Sobald der Morgen graute, begann das Rettungswerk von Neuem. Die Straße in Adelsberg selbst war bald gangbar. Auch ich eilte mit hinaus und überließ meine Zöglinge an der Seite des Türken ihrem gesunden Schlaf. – Welch ein Anblick! Die Gegend war nicht mehr zu erkennen. Wo die Straße sich hinzog, ragte ein Schneehügel auf, unheimlich von der Morgensonne geröthet. Aber die Luft war ruhig geworden, und so gingen denn Hunderte von Händen mit Schaufeln und Karren an die Arbeit. – Ich eilte auch nach der andern Seite der Verwüstung hin, zur Straße, die nach Planina führt. Sie war weniger verweht. Es war Hoffnung, daß sie bald wieder fahrbar würde, zumal man diese Arbeit von jedem Orte am Wege aus in Angriff nimmt.

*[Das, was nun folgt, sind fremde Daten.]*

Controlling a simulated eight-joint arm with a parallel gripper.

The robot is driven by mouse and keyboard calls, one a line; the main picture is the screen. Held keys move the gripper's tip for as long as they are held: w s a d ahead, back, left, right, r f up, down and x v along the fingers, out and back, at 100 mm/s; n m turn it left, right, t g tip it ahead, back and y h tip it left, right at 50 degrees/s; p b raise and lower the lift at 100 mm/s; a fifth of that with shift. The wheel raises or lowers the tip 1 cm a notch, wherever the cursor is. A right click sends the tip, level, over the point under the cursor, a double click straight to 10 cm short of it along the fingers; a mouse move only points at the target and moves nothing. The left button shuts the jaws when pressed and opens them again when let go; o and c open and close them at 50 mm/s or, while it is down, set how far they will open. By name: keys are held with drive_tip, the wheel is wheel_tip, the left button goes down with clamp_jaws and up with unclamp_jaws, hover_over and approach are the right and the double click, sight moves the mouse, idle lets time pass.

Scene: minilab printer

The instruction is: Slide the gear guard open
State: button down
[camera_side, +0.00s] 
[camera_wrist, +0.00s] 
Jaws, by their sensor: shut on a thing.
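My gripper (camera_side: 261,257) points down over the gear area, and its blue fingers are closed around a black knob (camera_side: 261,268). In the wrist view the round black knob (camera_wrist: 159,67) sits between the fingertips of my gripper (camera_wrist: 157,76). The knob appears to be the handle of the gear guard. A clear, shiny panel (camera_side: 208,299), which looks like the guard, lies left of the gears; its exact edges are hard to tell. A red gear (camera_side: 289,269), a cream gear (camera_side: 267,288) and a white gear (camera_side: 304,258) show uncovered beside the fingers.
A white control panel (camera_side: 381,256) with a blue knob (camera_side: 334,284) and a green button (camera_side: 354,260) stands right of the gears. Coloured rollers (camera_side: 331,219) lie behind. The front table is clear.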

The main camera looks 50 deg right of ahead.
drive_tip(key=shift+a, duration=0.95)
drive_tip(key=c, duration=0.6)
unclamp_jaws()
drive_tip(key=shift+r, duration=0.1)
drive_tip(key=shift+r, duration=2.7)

Gegen Mittag war die Ausgrabung auf der Präivalder Seite bis zu unserer Schneemauernische vorgerückt. Die Arbeit war außerordentlich schwer. Die Bora hatte ihren Flugschnee so fest zwischen die Geschirre und die Wände eingekeilt, daß man viele Thiere stehend erstickt und erfroren fand. Auch unsere Pferde lehnten wie lebend an der Schneemauer. Wir fuhren unseren Schlitten selbst zum Gasthaus, und da Nachmittags die Nachricht von Planina kam, daß der Weg frei sei, so verließen wir die Stätte des Schreckens und Jammers, dessen Bilder uns auf der Straße noch oft genug entgegenstarrten. Von den verschütteten Handwerksburschen lagen mehrere ausgegrabene an der Straße. Was der Abgrund zur Rechten verschlungen halte, bedeckte der Schnee; nur ein Pferd konnten wir erkennen, dessen Hals ein Fuhrknecht umklammert hielt. Sie hatten treu bis in den Tod zusammengehalten.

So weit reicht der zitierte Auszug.